## [GOAL]
Print all of the data exactly as written.

═════ SUPPLIED RECORDS ═════

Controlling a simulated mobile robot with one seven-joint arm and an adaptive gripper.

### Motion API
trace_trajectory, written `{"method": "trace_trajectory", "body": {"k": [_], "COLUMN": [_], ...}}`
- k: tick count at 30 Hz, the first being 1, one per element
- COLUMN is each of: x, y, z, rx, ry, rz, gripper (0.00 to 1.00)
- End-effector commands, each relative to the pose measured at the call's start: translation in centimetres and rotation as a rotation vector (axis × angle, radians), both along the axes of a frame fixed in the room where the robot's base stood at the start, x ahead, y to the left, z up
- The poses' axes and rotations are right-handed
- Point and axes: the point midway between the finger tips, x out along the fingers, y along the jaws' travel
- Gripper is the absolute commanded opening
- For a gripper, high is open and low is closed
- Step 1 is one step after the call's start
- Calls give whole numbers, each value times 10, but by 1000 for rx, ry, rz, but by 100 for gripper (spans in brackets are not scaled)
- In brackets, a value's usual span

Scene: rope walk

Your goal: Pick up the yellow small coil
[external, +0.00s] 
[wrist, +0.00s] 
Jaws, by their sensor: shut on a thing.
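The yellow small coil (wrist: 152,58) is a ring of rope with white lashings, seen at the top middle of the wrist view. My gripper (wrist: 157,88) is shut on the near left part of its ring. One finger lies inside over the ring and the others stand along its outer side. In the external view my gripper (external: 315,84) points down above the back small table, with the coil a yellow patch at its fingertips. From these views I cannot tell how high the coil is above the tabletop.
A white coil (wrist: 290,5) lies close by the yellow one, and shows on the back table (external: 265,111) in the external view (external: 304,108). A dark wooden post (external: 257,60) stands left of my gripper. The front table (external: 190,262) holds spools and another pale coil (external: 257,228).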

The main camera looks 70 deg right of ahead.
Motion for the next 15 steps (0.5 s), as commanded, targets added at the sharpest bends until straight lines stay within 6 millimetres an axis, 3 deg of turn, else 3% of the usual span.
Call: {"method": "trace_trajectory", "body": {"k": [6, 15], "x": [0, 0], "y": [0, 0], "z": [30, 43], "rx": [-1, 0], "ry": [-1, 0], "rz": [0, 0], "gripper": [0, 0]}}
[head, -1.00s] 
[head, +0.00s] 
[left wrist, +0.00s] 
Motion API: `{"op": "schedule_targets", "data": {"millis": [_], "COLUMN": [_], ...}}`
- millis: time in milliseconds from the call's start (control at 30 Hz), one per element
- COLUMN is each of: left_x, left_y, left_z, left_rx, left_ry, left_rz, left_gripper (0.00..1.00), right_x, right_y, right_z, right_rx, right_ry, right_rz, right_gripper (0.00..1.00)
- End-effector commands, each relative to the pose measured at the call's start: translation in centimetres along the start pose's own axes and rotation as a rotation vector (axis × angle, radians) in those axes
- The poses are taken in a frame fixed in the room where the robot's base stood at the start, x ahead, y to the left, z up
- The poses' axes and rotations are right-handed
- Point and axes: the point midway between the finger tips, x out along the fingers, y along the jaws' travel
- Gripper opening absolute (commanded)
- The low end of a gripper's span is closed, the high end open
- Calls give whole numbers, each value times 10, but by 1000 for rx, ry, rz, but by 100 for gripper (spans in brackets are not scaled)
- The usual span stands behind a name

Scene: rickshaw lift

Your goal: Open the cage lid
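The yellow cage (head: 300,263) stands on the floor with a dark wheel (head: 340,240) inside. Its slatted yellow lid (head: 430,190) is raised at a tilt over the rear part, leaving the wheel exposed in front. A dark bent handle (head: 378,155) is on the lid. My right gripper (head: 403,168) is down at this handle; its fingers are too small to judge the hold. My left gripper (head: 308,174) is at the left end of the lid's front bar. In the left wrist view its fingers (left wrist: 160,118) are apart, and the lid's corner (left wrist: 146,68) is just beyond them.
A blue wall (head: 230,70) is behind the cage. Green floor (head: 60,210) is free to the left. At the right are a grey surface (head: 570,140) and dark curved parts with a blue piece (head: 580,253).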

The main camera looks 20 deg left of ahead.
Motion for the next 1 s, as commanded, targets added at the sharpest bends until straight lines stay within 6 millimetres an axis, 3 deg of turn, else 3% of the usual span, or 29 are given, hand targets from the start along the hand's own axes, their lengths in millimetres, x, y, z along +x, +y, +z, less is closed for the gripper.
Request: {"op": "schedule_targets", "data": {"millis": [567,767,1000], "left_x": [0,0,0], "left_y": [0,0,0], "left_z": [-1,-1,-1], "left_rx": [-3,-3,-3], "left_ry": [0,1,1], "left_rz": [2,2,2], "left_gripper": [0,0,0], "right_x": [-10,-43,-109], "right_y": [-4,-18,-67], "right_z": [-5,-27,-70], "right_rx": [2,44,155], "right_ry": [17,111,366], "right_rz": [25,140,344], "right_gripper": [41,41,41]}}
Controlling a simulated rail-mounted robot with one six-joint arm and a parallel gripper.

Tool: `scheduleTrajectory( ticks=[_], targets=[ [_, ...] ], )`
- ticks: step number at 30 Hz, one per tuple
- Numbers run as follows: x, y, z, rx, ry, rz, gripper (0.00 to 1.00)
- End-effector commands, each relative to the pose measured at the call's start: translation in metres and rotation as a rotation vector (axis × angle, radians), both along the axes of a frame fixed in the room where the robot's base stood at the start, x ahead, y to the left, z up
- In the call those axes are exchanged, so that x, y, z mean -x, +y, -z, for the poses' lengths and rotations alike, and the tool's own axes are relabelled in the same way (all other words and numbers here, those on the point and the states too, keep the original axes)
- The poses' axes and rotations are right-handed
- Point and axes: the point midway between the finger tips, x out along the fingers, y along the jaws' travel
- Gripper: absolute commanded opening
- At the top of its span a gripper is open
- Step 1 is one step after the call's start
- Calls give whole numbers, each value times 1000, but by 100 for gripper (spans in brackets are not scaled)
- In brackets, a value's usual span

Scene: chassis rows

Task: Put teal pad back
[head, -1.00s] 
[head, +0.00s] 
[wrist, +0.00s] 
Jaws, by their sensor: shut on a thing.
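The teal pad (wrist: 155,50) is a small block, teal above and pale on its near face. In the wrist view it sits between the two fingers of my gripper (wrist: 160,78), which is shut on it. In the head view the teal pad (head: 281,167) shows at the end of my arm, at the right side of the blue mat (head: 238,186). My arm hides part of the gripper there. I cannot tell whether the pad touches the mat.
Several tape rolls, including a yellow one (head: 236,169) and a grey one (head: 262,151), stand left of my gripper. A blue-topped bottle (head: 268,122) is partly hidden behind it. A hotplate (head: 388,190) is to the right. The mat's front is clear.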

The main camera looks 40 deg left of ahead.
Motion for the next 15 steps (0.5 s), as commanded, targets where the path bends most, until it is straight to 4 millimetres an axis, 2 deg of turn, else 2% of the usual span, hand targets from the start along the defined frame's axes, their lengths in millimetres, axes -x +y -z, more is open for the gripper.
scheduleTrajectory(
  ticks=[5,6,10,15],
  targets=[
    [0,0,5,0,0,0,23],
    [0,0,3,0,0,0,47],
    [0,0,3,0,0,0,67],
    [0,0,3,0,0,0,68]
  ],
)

═════

## [RESPONSE]
Controlling a simulated mobile robot with one seven-joint arm and an adaptive gripper.

### Motion API
trace_trajectory, written `{"method": "trace_trajectory", "body": {"k": [_], "COLUMN": [_], ...}}`
- k: tick count at 30 Hz, the first being 1, one per element
- COLUMN is each of: x, y, z, rx, ry, rz, gripper (0.00 to 1.00)
- End-effector commands, each relative to the pose measured at the call's start: translation in centimetres and rotation as a rotation vector (axis × angle, radians), both along the axes of a frame fixed in the room where the robot's base stood at the start, x ahead, y to the left, z up
- The poses' axes and rotations are right-handed
- Point and axes: the point midway between the finger tips, x out along the fingers, y along the jaws' travel
- Gripper is the absolute commanded opening
- For a gripper, high is open and low is closed
- Step 1 is one step after the call's start
- Calls give whole numbers, each value times 10, but by 1000 for rx, ry, rz, but by 100 for gripper (spans in brackets are not scaled)
- In brackets, a value's usual span

Scene: rope walk

Your goal: Pick up the yellow small coil
[external, +0.00s] 
[wrist, +0.00s] 
Jaws, by their sensor: shut on a thing.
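The yellow small coil (wrist: 152,58) is a ring of rope with white lashings, seen at the top middle of the wrist view. My gripper (wrist: 157,88) is shut on the near left part of its ring. One finger lies inside over the ring and the others stand along its outer side. In the external view my gripper (external: 315,84) points down above the back small table, with the coil a yellow patch at its fingertips. From these views I cannot tell how high the coil is above the tabletop.
A white coil (wrist: 290,5) lies close by the yellow one, and shows on the back table (external: 265,111) in the external view (external: 304,108). A dark wooden post (external: 257,60) stands left of my gripper. The front table (external: 190,262) holds spools and another pale coil (external: 257,228).

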The main camera looks 70 deg right of ahead.
Motion for the next 15 steps (0.5 s), as commanded, targets added at the sharpest bends until straight lines stay within 6 millimetres an axis, 3 deg of turn, else 3% of the usual span.
Call: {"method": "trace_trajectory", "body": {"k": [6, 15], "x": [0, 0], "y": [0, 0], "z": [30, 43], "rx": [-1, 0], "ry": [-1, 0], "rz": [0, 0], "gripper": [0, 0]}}
[head, -1.00s] 
[head, +0.00s] 
[left wrist, +0.00s] 
Motion API: `{"op": "schedule_targets", "data": {"millis": [_], "COLUMN": [_], ...}}`
- millis: time in milliseconds from the call's start (control at 30 Hz), one per element
- COLUMN is each of: left_x, left_y, left_z, left_rx, left_ry, left_rz, left_gripper (0.00..1.00), right_x, right_y, right_z, right_rx, right_ry, right_rz, right_gripper (0.00..1.00)
- End-effector commands, each relative to the pose measured at the call's start: translation in centimetres along the start pose's own axes and rotation as a rotation vector (axis × angle, radians) in those axes
- The poses are taken in a frame fixed in the room where the robot's base stood at the start, x ahead, y to the left, z up
- The poses' axes and rotations are right-handed
- Point and axes: the point midway between the finger tips, x out along the fingers, y along the jaws' travel
- Gripper opening absolute (commanded)
- The low end of a gripper's span is closed, the high end open
- Calls give whole numbers, each value times 10, but by 1000 for rx, ry, rz, but by 100 for gripper (spans in brackets are not scaled)
- The usual span stands behind a name

Scene: rickshaw lift

Your goal: Open the cage lid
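The yellow cage (head: 300,263) stands on the floor with a dark wheel (head: 340,240) inside. Its slatted yellow lid (head: 430,190) is raised at a tilt over the rear part, leaving the wheel exposed in front. A dark bent handle (head: 378,155) is on the lid. My right gripper (head: 403,168) is down at this handle; its fingers are too small to judge the hold. My left gripper (head: 308,174) is at the left end of the lid's front bar. In the left wrist view its fingers (left wrist: 160,118) are apart, and the lid's corner (left wrist: 146,68) is just beyond them.
A blue wall (head: 230,70) is behind the cage. Green floor (head: 60,210) is free to the left. At the right are a grey surface (head: 570,140) and dark curved parts with a blue piece (head: 580,253).

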The main camera looks 20 deg left of ahead.
Motion for the next 1 s, as commanded, targets added at the sharpest bends until straight lines stay within 6 millimetres an axis, 3 deg of turn, else 3% of the usual span, or 29 are given, hand targets from the start along the hand's own axes, their lengths in millimetres, x, y, z along +x, +y, +z, less is closed for the gripper.
Request: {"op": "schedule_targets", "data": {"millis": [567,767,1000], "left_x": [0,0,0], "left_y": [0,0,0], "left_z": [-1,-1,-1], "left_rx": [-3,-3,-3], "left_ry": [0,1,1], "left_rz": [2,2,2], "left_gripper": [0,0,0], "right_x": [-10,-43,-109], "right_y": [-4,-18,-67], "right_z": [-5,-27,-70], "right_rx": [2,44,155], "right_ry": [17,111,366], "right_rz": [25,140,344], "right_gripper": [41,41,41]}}
Controlling a simulated rail-mounted robot with one six-joint arm and a parallel gripper.

Tool: `scheduleTrajectory( ticks=[_], targets=[ [_, ...] ], )`
- ticks: step number at 30 Hz, one per tuple
- Numbers run as follows: x, y, z, rx, ry, rz, gripper (0.00 to 1.00)
- End-effector commands, each relative to the pose measured at the call's start: translation in metres and rotation as a rotation vector (axis × angle, radians), both along the axes of a frame fixed in the room where the robot's base stood at the start, x ahead, y to the left, z up
- In the call those axes are exchanged, so that x, y, z mean -x, +y, -z, for the poses' lengths and rotations alike, and the tool's own axes are relabelled in the same way (all other words and numbers here, those on the point and the states too, keep the original axes)
- The poses' axes and rotations are right-handed
- Point and axes: the point midway between the finger tips, x out along the fingers, y along the jaws' travel
- Gripper: absolute commanded opening
- At the top of its span a gripper is open
- Step 1 is one step after the call's start
- Calls give whole numbers, each value times 1000, but by 100 for gripper (spans in brackets are not scaled)
- In brackets, a value's usual span

Scene: chassis rows

Task: Put teal pad back
[head, -1.00s] 
[head, +0.00s] 
[wrist, +0.00s] 
Jaws, by their sensor: shut on a thing.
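The teal pad (wrist: 155,50) is a small block, teal above and pale on its near face. In the wrist view it sits between the two fingers of my gripper (wrist: 160,78), which is shut on it. In the head view the teal pad (head: 281,167) shows at the end of my arm, at the right side of the blue mat (head: 238,186). My arm hides part of the gripper there. I cannot tell whether the pad touches the mat.
Several tape rolls, including a yellow one (head: 236,169) and a grey one (head: 262,151), stand left of my gripper. A blue-topped bottle (head: 268,122) is partly hidden behind it. A hotplate (head: 388,190) is to the right. The mat's front is clear.

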The main camera looks 40 deg left of ahead.
Motion for the next 15 steps (0.5 s), as commanded, targets where the path bends most, until it is straight to 4 millimetres an axis, 2 deg of turn, else 2% of the usual span, hand targets from the start along the defined frame's axes, their lengths in millimetres, axes -x +y -z, more is open for the gripper.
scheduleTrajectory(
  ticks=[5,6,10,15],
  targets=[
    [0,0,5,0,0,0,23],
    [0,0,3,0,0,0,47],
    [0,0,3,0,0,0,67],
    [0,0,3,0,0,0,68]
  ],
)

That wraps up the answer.